Not Your Grandfather's Consumer Guide

Having posted this week about the whimsical and useless (Bada Being and Nothingness) and the wistful longing for far away locales (Armchair Travel: Scotland) I am seized today by a midweek urge to post something Practical and Useful for a change.

Today’s book selection bears little resemblance to Consumer Reports Buying Guides or other purchasing advice titles you may be familiar with. The Rough Guide to Shopping with a Conscience could be described as the mass market arrival of “ethical consumerism”, transformed by the travel books publisher, which has begun expanding their Rough Guide logo and series tie in to books covering an array of consumer products, industries and issues in addition to the destination travel guides which were the original series focus.

If you are looking for an indexed listing of ethically troubled companies and products to avoid, you will not find it here.
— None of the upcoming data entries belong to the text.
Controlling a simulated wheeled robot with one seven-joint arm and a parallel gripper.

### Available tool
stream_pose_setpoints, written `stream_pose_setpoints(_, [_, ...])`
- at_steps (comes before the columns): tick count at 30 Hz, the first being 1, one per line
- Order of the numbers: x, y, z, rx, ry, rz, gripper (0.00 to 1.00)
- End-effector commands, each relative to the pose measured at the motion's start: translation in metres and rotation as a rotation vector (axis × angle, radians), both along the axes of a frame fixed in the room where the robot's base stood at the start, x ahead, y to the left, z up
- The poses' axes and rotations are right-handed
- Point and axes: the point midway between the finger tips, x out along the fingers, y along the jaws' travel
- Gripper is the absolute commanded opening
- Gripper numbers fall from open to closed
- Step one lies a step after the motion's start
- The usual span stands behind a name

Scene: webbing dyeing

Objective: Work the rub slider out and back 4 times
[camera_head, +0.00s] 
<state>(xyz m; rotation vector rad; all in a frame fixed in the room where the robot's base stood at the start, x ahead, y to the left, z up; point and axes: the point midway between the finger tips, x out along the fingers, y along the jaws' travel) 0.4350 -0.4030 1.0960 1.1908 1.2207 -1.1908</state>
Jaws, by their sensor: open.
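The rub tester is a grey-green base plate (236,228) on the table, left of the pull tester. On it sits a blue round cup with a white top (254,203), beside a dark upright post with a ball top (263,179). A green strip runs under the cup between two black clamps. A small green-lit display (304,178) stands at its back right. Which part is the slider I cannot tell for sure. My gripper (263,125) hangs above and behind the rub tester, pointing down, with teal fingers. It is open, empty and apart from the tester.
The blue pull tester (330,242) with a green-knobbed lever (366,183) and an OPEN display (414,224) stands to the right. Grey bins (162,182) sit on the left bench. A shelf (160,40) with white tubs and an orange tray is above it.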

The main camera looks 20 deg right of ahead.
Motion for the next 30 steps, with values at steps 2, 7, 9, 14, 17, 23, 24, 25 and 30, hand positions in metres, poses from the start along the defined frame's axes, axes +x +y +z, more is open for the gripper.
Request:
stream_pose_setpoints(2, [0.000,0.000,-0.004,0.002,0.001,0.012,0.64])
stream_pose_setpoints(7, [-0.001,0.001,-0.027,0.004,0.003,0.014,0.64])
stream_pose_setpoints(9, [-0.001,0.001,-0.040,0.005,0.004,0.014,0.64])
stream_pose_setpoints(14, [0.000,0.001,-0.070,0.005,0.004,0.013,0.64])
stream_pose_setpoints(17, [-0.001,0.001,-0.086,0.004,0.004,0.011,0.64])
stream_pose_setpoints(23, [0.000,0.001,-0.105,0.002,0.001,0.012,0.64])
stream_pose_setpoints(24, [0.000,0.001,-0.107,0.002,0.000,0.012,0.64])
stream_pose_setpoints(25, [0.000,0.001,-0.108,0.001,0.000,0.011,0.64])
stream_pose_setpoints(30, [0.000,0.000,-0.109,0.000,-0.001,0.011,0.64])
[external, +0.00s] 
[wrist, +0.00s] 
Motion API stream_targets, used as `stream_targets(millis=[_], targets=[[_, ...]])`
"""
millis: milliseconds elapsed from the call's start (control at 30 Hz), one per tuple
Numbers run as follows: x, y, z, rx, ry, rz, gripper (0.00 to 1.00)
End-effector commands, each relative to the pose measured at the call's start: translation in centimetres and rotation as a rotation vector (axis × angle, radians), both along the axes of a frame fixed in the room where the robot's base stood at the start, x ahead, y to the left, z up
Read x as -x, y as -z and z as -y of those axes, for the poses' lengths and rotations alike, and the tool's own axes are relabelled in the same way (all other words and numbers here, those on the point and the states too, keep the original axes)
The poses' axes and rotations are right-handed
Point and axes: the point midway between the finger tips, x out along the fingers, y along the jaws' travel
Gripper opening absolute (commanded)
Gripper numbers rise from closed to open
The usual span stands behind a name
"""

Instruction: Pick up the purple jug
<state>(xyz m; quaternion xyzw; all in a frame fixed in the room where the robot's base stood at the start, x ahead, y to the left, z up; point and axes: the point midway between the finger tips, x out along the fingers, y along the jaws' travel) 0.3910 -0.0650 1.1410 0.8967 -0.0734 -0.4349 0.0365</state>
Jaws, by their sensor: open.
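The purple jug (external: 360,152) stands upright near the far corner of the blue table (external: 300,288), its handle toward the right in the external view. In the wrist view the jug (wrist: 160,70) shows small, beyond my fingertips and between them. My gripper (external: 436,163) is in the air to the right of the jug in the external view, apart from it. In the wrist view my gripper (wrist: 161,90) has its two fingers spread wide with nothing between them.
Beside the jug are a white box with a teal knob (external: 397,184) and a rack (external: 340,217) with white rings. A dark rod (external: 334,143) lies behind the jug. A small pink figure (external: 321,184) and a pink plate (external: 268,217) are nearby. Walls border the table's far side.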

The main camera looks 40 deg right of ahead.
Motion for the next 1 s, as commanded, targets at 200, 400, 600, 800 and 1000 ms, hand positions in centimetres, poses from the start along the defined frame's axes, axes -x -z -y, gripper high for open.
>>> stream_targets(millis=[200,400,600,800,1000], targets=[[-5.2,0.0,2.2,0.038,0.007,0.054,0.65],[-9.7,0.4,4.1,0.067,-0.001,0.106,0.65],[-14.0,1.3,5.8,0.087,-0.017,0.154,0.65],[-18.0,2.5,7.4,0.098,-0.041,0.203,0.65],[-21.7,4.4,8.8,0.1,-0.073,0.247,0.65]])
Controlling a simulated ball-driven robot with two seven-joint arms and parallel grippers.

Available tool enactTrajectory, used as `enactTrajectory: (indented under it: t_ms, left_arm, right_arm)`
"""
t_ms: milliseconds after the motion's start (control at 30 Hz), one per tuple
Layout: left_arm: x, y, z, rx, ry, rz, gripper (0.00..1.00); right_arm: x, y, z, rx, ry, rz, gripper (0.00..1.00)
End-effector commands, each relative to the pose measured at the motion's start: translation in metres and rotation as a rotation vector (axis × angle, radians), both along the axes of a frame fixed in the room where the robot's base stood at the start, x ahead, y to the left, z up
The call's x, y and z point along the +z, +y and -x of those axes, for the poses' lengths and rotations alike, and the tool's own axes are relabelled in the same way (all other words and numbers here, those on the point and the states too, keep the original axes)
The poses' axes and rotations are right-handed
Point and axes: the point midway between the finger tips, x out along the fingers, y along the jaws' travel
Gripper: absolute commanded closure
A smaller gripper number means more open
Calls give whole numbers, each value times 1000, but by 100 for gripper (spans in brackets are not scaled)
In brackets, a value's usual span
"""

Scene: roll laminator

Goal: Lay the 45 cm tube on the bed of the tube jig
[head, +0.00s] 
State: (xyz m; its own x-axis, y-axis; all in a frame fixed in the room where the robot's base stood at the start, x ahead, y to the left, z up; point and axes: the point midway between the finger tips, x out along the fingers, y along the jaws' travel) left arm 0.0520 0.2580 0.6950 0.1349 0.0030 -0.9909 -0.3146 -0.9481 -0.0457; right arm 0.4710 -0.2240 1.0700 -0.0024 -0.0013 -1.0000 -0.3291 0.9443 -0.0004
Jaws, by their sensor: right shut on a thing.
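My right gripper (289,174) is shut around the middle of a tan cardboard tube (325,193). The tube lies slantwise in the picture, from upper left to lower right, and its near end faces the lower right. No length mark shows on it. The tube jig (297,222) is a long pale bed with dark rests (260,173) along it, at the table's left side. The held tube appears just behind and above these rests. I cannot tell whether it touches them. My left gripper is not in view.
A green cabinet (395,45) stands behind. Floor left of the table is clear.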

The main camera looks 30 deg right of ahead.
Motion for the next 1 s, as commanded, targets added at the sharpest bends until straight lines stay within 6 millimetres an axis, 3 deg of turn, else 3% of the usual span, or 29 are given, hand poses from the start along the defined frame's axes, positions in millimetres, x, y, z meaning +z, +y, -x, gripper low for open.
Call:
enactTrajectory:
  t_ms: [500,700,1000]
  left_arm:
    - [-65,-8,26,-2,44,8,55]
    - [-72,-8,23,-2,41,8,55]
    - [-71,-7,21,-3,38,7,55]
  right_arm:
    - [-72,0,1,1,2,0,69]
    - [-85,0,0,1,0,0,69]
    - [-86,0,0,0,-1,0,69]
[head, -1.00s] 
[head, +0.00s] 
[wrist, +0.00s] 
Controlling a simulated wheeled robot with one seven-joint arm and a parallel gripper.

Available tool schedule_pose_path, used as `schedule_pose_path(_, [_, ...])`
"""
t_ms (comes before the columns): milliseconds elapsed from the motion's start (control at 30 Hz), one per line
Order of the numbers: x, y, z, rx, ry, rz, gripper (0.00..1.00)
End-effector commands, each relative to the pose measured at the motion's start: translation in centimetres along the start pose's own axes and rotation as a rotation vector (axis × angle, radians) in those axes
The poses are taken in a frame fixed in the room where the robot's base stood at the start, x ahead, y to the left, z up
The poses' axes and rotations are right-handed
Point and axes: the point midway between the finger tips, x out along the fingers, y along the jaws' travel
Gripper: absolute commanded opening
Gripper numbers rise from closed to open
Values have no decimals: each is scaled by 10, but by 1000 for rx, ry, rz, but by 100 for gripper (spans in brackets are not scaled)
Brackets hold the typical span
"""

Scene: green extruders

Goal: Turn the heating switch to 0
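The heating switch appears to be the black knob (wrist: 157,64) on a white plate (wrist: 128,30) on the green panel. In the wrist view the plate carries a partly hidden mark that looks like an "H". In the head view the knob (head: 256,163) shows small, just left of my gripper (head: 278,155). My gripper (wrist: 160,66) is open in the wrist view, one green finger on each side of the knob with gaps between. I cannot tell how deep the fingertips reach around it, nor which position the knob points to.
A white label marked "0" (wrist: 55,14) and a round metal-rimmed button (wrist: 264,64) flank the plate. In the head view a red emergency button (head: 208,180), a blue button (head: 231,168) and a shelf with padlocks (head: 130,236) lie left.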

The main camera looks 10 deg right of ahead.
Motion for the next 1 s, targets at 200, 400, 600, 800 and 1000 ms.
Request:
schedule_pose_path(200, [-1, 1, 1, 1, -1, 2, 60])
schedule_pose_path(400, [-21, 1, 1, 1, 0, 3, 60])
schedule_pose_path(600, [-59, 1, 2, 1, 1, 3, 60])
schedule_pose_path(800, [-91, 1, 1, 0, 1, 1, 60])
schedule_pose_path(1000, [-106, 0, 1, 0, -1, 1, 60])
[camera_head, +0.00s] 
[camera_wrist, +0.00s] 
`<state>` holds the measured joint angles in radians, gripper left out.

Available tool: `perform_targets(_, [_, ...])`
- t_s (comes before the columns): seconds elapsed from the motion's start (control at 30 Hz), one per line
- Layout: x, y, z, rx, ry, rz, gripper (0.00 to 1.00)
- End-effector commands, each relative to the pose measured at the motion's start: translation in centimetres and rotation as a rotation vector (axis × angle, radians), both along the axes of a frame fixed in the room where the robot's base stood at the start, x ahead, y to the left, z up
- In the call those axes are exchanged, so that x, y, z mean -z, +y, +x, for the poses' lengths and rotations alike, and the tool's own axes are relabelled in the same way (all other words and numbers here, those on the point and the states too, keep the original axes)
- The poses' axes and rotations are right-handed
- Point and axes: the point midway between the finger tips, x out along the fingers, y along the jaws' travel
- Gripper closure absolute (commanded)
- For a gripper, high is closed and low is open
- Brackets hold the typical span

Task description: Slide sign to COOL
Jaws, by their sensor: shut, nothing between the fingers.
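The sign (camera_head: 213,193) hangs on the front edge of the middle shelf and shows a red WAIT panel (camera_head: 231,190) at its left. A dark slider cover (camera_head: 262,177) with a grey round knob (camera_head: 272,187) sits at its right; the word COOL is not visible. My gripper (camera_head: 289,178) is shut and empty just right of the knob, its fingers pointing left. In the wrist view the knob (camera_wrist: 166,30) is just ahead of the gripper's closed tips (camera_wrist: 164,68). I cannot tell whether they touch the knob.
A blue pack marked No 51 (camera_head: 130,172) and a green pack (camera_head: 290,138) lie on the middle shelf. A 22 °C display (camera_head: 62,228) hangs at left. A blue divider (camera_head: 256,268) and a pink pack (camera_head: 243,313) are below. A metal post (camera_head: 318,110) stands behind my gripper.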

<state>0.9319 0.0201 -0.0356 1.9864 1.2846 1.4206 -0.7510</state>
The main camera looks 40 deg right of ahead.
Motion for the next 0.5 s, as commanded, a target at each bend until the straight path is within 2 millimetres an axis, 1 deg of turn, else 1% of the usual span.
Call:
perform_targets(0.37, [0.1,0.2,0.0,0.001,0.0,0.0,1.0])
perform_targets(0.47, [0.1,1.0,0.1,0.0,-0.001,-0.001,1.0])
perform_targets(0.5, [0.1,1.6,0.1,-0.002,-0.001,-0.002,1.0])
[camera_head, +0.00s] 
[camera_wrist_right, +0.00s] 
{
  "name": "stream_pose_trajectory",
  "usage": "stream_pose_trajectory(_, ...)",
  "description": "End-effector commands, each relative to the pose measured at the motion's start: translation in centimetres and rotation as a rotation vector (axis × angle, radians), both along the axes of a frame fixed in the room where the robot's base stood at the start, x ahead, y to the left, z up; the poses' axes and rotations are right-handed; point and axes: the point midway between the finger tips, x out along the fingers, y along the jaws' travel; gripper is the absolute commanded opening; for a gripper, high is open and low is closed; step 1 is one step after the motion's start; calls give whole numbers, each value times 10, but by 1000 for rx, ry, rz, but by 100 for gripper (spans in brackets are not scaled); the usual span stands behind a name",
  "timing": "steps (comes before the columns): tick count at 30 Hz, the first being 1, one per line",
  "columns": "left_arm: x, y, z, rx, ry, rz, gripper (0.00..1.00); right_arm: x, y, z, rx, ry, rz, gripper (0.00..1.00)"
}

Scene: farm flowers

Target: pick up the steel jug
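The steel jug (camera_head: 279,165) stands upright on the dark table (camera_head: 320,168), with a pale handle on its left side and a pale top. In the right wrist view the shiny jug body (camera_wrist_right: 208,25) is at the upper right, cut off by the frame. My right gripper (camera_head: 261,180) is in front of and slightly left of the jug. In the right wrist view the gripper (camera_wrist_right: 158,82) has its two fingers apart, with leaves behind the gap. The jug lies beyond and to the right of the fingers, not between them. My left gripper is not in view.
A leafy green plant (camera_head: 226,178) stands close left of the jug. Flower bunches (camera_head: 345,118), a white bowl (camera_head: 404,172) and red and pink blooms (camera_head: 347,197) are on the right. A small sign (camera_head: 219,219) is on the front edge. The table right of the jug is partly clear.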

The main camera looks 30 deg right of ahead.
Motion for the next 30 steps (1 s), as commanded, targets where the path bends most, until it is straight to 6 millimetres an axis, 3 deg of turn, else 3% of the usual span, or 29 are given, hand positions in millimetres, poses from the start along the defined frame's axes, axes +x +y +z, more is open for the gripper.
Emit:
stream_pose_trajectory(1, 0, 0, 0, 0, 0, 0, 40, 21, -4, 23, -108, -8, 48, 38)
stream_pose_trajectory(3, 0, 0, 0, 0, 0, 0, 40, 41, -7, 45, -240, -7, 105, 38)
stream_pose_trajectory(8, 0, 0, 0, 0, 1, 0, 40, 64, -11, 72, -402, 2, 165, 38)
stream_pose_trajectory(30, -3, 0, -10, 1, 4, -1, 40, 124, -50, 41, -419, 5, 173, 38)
What you will find is a nuanced and detailed discussion of the ethics of consumption, stating from such base line questions as “should we shop ethically?”, and progressing to advanced questions such as the unintended harms that may result from a focus on ethical consumption.

Clark and Uterberger guide the reader to consider their choices as consumers, to empower themselves with knowledge about alternatives and the impacts of different choices and to negotiate the modern consumer landscape knowledgeably and ethically. This does of course require a great deal more thought and effort than purchasing a book that tells you what to buy and who not to buy it from but leaves the reader much better prepared to make purchasing choices consistent with her or his own ethics, rather than relying on a list prepared by someone who may have a very different agenda than you do. Recommended.